If you're a PC, you count as a cleric if you have cleric levels. But monsters don't have class levels, not even humanoid monsters. An Orc Eye of Gruumsh is not a cleric, it's a monster. But since it has the Spellcasting trait and casts spells from the cleric list, it can attune to magic items as if it were a cleric.I wrote what the DMG stated, so they used "monster", instead of "opponent" or "creature" or "foe".
So you're saying that monsters should be the main focus with attuning to magic items, so the DMG went with focusing on them over the PCs? They could have chosen the word: foe, opponent, or creature in its place but used monsters.
Similarly, an Eldritch Knight fighter is not a wizard, so they can't use a staff of frost.

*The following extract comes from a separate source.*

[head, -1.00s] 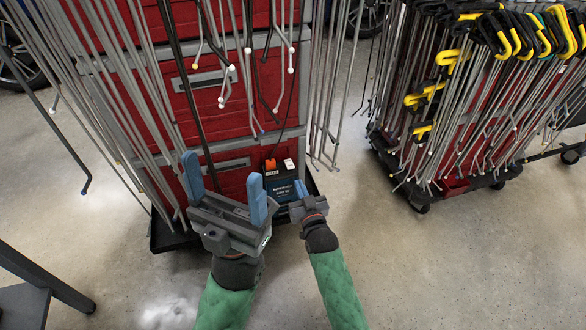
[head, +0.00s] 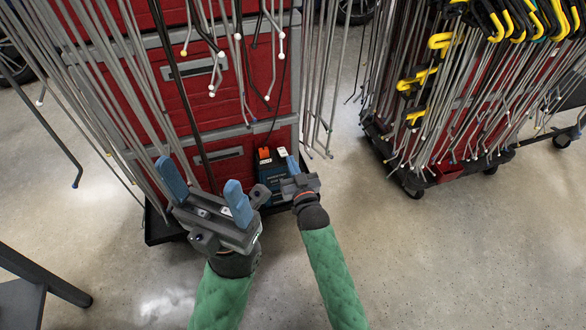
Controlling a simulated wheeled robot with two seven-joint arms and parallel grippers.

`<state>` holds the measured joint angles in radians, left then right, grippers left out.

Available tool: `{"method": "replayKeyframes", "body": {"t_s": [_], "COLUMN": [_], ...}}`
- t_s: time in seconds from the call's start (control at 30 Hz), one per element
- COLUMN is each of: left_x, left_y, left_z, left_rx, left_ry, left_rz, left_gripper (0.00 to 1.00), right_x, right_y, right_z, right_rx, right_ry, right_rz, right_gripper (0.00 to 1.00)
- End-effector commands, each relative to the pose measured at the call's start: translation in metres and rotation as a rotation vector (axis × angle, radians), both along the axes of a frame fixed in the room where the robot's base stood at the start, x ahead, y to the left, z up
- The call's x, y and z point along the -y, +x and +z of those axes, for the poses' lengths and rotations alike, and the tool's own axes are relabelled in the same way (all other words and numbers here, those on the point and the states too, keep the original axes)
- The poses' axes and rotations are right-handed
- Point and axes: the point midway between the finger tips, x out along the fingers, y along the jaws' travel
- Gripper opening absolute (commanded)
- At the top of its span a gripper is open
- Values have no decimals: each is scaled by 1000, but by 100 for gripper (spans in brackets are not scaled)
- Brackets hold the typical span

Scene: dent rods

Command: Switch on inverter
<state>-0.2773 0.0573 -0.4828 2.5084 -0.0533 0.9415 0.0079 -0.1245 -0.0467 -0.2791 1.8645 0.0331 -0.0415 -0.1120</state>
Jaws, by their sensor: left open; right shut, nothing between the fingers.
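The inverter (head: 270,174) is a small blue-black box at the foot of the red cabinet, on the right end of its black base. An orange-red part (head: 264,154) and a whitish-orange part show on its top. My right gripper (head: 292,164) is shut and empty, its blue fingertips at the inverter's right top edge; whether they touch it I cannot tell. My left gripper (head: 204,192) is open and empty, left of the inverter and in front of the cabinet. My right gripper hides part of the inverter's right side.
A second rod cart (head: 402,178) with yellow-black handles stands at right. A dark metal frame (head: 42,272) is at lower left. The floor between the carts is clear.

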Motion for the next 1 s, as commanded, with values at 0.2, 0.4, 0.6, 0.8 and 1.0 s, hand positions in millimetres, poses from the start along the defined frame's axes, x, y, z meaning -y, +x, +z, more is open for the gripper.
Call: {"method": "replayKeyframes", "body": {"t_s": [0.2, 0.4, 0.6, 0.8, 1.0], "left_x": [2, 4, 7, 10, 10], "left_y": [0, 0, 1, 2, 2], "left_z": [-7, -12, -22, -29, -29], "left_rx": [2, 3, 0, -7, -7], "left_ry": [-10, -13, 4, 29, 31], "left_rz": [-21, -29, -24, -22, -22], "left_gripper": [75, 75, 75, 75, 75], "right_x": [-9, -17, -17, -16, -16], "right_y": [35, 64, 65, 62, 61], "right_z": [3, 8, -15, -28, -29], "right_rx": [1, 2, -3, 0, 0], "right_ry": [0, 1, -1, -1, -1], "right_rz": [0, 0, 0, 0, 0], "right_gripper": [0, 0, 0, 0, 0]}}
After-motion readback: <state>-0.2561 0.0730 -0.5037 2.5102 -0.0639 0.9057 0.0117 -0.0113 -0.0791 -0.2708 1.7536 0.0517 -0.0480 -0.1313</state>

They cast (a subset of) wizard spells, but that doesn't make them a wizard. They are, however, spellcasters, so they can use a wand of fireballs.

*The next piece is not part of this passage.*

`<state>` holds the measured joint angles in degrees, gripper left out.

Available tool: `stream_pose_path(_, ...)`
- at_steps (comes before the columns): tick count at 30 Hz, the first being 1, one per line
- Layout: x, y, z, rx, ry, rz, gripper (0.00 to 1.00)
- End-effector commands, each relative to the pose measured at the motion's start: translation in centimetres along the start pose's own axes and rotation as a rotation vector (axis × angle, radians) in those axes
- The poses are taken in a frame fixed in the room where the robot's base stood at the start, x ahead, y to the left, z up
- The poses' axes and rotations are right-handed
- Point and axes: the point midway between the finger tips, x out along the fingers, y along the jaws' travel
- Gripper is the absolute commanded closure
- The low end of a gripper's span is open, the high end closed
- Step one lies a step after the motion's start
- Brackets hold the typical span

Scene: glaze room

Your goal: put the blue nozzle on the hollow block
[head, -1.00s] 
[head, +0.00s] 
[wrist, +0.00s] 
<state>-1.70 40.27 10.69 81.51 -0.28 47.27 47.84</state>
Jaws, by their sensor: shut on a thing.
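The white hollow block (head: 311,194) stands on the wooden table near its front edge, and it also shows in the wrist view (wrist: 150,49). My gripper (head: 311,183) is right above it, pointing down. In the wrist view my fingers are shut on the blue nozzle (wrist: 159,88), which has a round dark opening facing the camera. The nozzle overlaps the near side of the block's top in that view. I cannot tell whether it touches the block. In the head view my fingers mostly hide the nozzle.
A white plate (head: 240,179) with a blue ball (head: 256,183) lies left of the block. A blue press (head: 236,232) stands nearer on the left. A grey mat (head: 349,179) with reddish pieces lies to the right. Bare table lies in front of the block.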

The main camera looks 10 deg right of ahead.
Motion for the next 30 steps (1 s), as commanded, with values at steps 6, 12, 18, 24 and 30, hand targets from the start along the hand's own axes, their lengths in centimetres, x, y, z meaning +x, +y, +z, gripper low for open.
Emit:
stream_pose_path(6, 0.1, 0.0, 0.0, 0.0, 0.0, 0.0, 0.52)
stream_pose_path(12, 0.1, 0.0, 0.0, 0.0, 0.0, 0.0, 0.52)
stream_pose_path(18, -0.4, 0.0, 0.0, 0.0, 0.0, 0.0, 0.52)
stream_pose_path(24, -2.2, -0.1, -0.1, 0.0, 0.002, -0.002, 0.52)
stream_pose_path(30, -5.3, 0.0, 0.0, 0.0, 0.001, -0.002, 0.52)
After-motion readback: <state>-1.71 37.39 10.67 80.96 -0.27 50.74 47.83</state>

If the designers had intended that a wand of fireballs could only be used by sorcerers, wizards, and fiend-pact warlocks, they would have said so in the attunement requirement, much like on the staff of frost.

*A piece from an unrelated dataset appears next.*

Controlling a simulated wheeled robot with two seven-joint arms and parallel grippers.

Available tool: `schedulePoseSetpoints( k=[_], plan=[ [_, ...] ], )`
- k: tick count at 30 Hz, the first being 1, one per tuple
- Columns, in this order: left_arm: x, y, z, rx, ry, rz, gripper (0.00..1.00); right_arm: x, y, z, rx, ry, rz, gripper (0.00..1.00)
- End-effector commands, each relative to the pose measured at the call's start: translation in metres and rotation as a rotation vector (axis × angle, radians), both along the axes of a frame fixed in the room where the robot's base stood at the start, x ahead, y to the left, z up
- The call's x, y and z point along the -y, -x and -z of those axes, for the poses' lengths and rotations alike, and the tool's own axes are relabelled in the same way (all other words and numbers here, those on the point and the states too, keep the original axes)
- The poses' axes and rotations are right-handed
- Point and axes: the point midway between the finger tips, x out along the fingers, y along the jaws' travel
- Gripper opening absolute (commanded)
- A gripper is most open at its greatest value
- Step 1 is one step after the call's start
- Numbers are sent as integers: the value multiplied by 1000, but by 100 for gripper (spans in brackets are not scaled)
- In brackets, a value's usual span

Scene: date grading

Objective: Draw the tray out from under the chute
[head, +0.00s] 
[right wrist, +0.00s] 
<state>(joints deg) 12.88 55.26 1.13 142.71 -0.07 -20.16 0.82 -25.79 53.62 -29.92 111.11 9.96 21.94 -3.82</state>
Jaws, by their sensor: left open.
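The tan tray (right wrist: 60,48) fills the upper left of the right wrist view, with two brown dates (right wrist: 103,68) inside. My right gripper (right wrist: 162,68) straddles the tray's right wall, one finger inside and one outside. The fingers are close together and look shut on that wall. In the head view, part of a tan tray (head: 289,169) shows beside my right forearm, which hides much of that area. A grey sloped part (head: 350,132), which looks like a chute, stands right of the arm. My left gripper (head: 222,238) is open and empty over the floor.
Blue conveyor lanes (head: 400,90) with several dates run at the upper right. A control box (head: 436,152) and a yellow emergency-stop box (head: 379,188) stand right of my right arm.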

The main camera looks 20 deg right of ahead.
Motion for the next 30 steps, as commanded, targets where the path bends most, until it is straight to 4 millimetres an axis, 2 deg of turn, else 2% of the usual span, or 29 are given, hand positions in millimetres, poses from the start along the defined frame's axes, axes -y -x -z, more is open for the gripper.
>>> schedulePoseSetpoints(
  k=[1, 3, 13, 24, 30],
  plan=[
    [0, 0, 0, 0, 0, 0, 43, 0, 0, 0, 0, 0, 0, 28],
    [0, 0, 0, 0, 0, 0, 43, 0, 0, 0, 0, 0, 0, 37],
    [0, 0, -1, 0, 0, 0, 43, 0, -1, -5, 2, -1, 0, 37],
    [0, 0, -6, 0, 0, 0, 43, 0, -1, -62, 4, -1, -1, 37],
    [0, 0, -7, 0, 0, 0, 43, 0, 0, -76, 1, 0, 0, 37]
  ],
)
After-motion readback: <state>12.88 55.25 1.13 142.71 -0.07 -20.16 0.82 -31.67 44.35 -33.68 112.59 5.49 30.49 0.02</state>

Rangers are already spellcasters (from 2nd level on), so there's pretty much no interpretation of the rules in which they can't attune to an item requiring a "spellcaster."Aramis Erak made a valid point, what if someone took the Magic Initiate Feat, let's say a Ranger, then he could use a Wand of Fireballs. If you think that's fine to do in your world, go for it. I'm not going to do that in mine.